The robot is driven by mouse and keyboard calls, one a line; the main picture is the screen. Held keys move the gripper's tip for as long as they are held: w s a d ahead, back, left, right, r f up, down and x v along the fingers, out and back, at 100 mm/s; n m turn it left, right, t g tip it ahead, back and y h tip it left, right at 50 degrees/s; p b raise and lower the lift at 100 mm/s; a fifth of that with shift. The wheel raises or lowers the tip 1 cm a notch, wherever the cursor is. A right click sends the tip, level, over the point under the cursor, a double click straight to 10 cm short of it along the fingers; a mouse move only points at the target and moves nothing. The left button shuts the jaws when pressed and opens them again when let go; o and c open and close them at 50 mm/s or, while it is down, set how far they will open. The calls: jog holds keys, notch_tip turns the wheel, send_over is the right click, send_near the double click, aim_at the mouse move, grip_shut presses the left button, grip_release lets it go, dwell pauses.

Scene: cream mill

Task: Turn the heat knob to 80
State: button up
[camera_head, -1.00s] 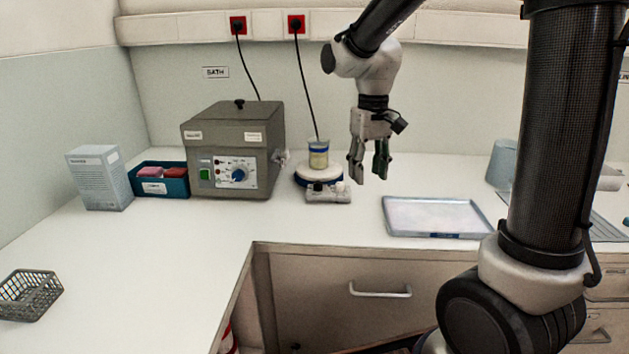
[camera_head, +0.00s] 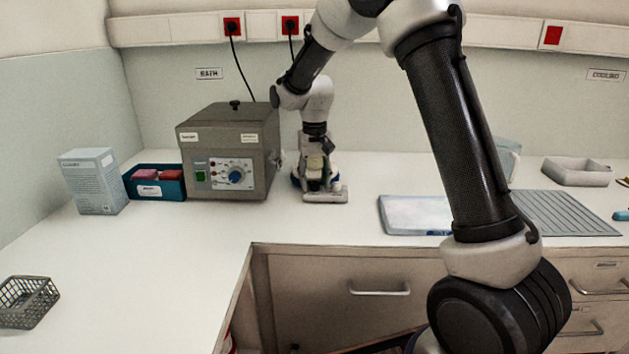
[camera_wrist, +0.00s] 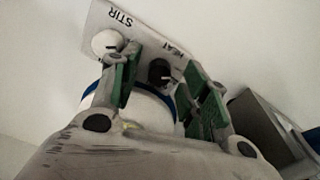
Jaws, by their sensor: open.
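The hotplate stirrer (camera_head: 326,197) stands on the bench right of the grey bath; its front panel shows, while my gripper (camera_head: 318,178) hides much of its top. In the wrist view, the black heat knob (camera_wrist: 159,72) with a pale pointer mark sits beside the word HEAT on the pale panel (camera_wrist: 137,32). A white knob (camera_wrist: 105,42) sits by the word STIR. My gripper (camera_wrist: 158,66) is open, its green-padded fingers on either side of the heat knob in the picture. I cannot tell whether they touch it. No scale numbers are readable.
The grey bath (camera_head: 227,142), with its own blue knob (camera_head: 236,177), stands close on the left. A blue box (camera_head: 157,190) and a carton (camera_head: 93,182) are farther left. A tray (camera_head: 405,215) lies to the right. The bench front left is mostly clear.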

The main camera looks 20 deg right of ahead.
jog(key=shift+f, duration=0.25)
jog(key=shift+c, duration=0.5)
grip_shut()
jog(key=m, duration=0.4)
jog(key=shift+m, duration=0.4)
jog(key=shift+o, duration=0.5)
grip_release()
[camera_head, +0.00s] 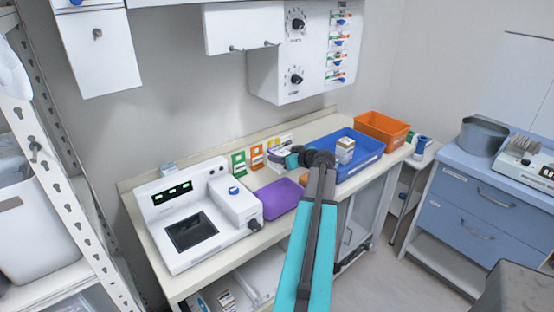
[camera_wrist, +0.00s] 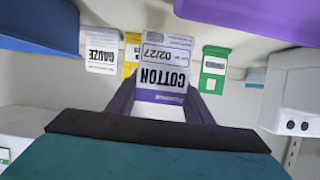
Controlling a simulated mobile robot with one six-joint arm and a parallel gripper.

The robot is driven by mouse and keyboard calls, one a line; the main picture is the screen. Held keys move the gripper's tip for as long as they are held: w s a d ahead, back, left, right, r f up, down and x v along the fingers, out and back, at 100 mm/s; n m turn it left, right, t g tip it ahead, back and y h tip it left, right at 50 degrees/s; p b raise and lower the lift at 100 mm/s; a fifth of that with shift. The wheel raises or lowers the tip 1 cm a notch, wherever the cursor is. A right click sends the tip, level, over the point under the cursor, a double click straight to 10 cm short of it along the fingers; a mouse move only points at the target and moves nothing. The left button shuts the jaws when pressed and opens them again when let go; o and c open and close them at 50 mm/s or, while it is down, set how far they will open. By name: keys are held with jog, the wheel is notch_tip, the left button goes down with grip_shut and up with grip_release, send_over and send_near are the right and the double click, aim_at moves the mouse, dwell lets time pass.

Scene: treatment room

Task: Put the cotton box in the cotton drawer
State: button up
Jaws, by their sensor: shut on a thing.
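The cotton box (camera_wrist: 165,75), white with a purple band and the word COTTON, is upside down in the wrist view. My gripper (camera_wrist: 158,100) is shut on it, a dark finger at each side. In the head view my gripper (camera_head: 284,160) is above the worktop, left of the blue tray, with the box partly hidden at its end. No drawer marked for cotton can be made out. A blue drawer cabinet (camera_head: 462,222) at the right has two shut drawers with handles; no labels are readable there.
A purple tray (camera_head: 268,201), a blue tray (camera_head: 366,161) holding a small white box (camera_head: 345,150), and an orange bin (camera_head: 383,128) stand on the worktop. A white device (camera_head: 190,225) is at left. Coloured cards (camera_head: 257,156) stand along the wall. Floor shows before the blue cabinet.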

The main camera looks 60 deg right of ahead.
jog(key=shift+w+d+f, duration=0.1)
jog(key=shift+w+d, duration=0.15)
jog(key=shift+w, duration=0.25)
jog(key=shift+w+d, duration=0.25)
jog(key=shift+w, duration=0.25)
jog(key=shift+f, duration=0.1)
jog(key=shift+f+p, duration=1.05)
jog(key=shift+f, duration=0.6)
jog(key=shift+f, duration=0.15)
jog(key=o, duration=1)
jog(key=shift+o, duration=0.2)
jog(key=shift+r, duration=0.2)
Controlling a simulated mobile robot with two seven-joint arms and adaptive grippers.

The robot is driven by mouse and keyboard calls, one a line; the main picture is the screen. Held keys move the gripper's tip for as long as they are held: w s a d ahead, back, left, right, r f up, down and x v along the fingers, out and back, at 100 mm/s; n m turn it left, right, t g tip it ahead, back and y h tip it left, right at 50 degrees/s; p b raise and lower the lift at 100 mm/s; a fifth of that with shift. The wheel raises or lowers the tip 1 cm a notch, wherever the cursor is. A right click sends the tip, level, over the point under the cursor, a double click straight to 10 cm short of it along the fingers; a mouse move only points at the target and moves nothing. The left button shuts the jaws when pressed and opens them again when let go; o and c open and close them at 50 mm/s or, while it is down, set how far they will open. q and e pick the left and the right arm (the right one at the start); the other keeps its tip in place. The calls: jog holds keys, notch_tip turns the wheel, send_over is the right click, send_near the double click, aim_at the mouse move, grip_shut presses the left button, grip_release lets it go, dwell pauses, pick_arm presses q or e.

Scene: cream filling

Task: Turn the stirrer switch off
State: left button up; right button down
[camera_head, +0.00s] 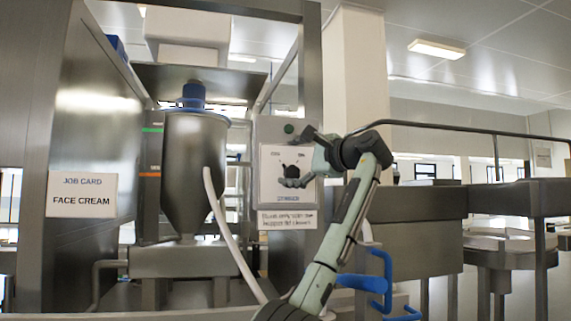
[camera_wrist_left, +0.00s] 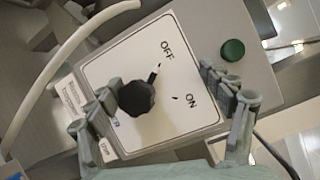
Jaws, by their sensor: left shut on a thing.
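The stirrer switch is a black knob (camera_wrist_left: 137,97) on a white plate (camera_wrist_left: 190,62) marked OFF and ON. In the left wrist view its white-tipped pointer is turned to OFF. In the head view the plate (camera_head: 268,182) is on a grey box beside the hopper, with the knob partly hidden by my gripper. In the left wrist view the fingers of this gripper (camera_wrist_left: 160,88) show either side of the knob. My right gripper is not in view.
A green button (camera_wrist_left: 232,50) sits above the plate. A steel hopper (camera_head: 190,165) with a pale hose (camera_head: 222,220) stands left of the switch box. A notice (camera_head: 287,220) hangs below the plate. A "Face cream" job card (camera_head: 82,195) is at far left.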

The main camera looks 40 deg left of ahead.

PROBLEM DETAILS
Return each line of the data that contains the string "simulated".

ANSWER TO THE TASK
Controlling a simulated mobile robot with one six-joint arm and a parallel gripper.
Controlling a simulated mobile robot with two seven-joint arms and adaptive grippers.

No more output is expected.